I don't think they're targeting Backblaze, but their position as the foremost middleman of the Internet means they're going to hurt direct competitors and partners pretty much any time they launch a product, until they're out of partners that host "cloud services". Which is a position Cloudflare put themselves in entirely on purpose.
If the majority of their business is personal backups then the business is already in a decline. I've looked at them multiple times, and Google Drive and OneDrive are both much better deals.
Google Drive and OneDrive are sync services. Backblaze is backup. You can walk back to a specific day on Backblaze and download or ship a copy of all your files from before a disaster hit. Google's Backup is still live synced and has no rollback functionality. Sync is handy, but I still have the synced folders backed up.
It's a bit different to the original argument but there is the issue that people have more and more files created in those services and only existing within them (desktop Office tries its best to convince you to do this).
It's hard to convince people who go along with that "but you don't really have backups, you need to download everything locally and pay $5/month".
There's an infamous comment on the Dropbox launch that addresses this better than I can, but I can't find it. Suffice to say: yes, I'm aware there are solutions I can put together that are more work than I care to do to maybe save some portion of $65 a year. Putting those snapshots on Drive would tear through (expensive) space fast, so I'm not sure it's a savings. Backblaze provides incremental backup for my entire SSD. Even more if I ever fill that empty bay. I don't even pay for Drive since few things I do benefit from syncing, so this would probably cost more and be worse.
I actually got rid of backblaze a while back because I realised I had moved machines twice and didn't bother restoring files with it. I've had backblaze for years (maybe even a decade+?!)
Code is all on GitHub, all my docs and emails are in gsuite (and don't get backed up anyway by BB). The only thing that does get backed up is a load of cruft and junk I've accumulated which is actually nice to start over on tbh.

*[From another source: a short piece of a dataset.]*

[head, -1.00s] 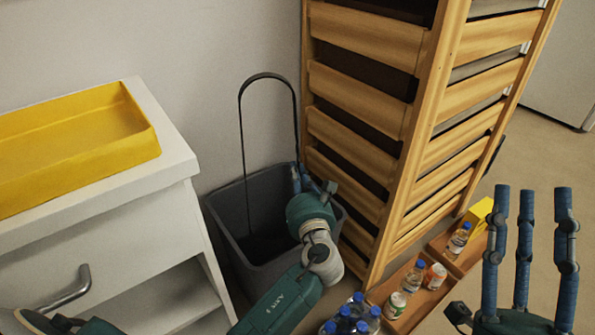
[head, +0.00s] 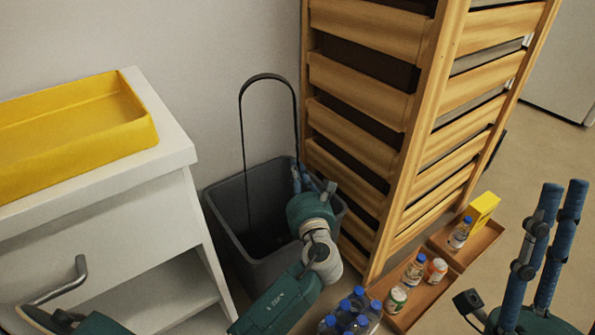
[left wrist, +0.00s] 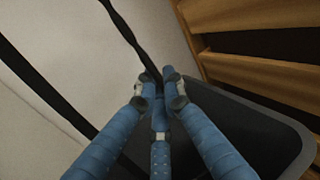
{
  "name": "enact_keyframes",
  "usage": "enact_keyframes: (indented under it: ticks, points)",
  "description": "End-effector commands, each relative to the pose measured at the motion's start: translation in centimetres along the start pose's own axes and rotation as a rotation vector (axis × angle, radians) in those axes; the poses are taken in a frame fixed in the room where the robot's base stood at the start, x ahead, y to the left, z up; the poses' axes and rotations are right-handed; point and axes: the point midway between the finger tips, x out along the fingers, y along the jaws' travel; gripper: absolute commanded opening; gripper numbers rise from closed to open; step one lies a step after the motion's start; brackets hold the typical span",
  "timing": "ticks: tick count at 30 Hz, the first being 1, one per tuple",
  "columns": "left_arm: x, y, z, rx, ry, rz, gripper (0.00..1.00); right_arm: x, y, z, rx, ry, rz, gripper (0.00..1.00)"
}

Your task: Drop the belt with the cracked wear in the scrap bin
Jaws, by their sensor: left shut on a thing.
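A thin black belt (head: 268,77) hangs as a tall narrow loop, with its lower part down inside the dark grey bin (head: 225,207). My left gripper (head: 300,180) is at the bin's right side and is shut on the belt. The left wrist view shows the blue fingers (left wrist: 160,95) closed on the black strap (left wrist: 130,35), with the bin rim (left wrist: 298,140) at the lower right. Cracks on the belt cannot be made out. My right gripper (head: 548,255) is at the lower right, its fingers spread apart and empty, partly cut off by the frame.
A wooden slatted rack (head: 360,115) stands close to the bin's right. A white cabinet (head: 180,150) with a yellow tray (head: 150,130) is at the left. Bottles (head: 414,270), cans (head: 436,272) and a yellow box (head: 483,207) are in low wooden trays on the floor.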

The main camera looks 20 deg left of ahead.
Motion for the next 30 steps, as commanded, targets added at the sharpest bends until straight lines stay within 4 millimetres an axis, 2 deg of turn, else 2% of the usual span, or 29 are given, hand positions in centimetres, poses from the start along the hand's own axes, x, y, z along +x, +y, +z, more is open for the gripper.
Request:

I imagine more and more people are like this. Designers who used to have to be meticulous at backing up their source files now all work in Figma, etc etc.
The major weakness now is if GH or Gsuite had a catastrophic error (or your account gets booted off for incorrect reasons). I actually think that is the more pressing backup need than local files for many.

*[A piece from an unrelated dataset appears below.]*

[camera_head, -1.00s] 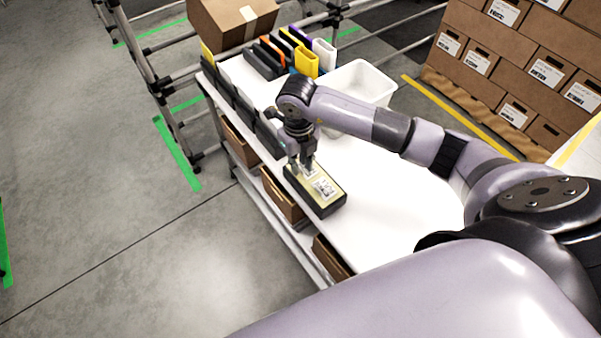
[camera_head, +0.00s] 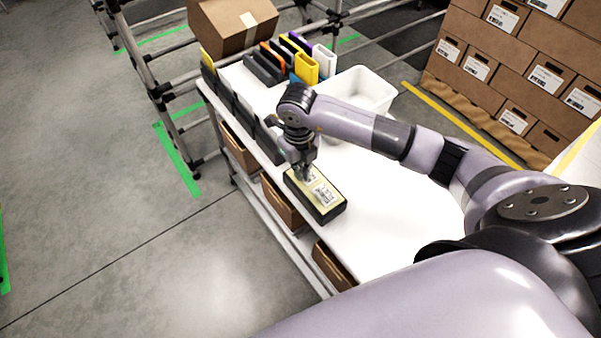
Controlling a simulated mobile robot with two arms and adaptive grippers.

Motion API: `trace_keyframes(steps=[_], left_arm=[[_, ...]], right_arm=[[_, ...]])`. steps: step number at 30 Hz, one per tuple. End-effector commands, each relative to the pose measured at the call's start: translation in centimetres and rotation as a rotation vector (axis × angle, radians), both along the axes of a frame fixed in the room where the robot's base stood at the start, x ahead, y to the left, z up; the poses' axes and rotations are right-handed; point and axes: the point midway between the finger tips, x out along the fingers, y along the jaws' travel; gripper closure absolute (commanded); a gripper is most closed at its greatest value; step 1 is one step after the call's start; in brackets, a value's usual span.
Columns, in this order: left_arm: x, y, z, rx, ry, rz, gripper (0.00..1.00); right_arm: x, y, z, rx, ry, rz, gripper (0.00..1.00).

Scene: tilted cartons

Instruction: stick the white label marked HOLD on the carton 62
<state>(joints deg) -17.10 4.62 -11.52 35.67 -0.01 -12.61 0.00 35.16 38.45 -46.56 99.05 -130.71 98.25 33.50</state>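My right gripper (camera_head: 304,174) points down over the far end of a black block with a pale yellow top (camera_head: 332,207). Its fingertips are at or just above that top and look close together; whether they grip a label is too small to tell. White labels with dark print (camera_head: 324,194) lie on the yellow top. The word HOLD is not legible on any of them. No carton is readable as 62; a plain brown carton (camera_head: 225,28) sits tilted on the rack behind the table. My left gripper is not in view.
The white table (camera_head: 385,215) carries a row of dark bins along its left edge, coloured upright holders (camera_head: 306,68) and an empty white tub (camera_head: 372,85). Brown boxes (camera_head: 283,203) sit on the shelf below. Stacked labelled cartons (camera_head: 520,65) stand at right.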

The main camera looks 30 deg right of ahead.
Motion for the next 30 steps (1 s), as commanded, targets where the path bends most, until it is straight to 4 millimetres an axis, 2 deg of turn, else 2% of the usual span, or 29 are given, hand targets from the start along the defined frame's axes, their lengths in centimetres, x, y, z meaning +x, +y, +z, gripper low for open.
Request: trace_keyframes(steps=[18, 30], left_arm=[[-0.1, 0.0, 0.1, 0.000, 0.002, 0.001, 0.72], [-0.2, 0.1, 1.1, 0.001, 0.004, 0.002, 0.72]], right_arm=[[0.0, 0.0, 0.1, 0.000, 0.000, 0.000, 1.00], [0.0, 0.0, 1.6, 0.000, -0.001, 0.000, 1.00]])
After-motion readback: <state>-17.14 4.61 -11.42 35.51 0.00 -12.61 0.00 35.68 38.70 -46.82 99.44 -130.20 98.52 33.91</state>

I'm sure it depends on needs. I have gigabytes of raw photos, videos, renders, stems, asset packs I can't count on being available from the original source, etc. I never need to access it on other computers, so they're not synced to services that charge a premium for space for the value of syncing, but I can grab a file outside a synced folder from the Backblaze website or app in a pinch.
I was under the impression that their business was $70/year to backup your whole computer (all drives, completely managed). Their backup service grew 23% yoy, so I wouldn't call it in decline.
Can you go into why Google Drive is a better alternative? I can see 2 TB for $100/yr, but I don't think the products are exactly the same.
First, the $70/year backup is for personal use and Mac and PC only.. they do have limits, they just don't tell you what they are and they throttle even though they say they don't. The clients suck and are closed source. Also, the restore functionality is terrible.
At least with Google Drive, the 2TB plan you can store what you want and access it in the cloud like a regular file. It works with rclone and restic, so you can use it for regular backups as well and it is extremely fast. I can upload over 750GB per day in about 3 hours with Google Drive, but it would take over 3 days with Backblaze.
I don't think they're targeting Backblaze, but their position as the foremost middleman of the Internet means they're going to hurt direct competitors and partners pretty much any time they launch a product, until they're out of partners that host "cloud services". Which is a position Cloudflare put themselves in entirely on purpose.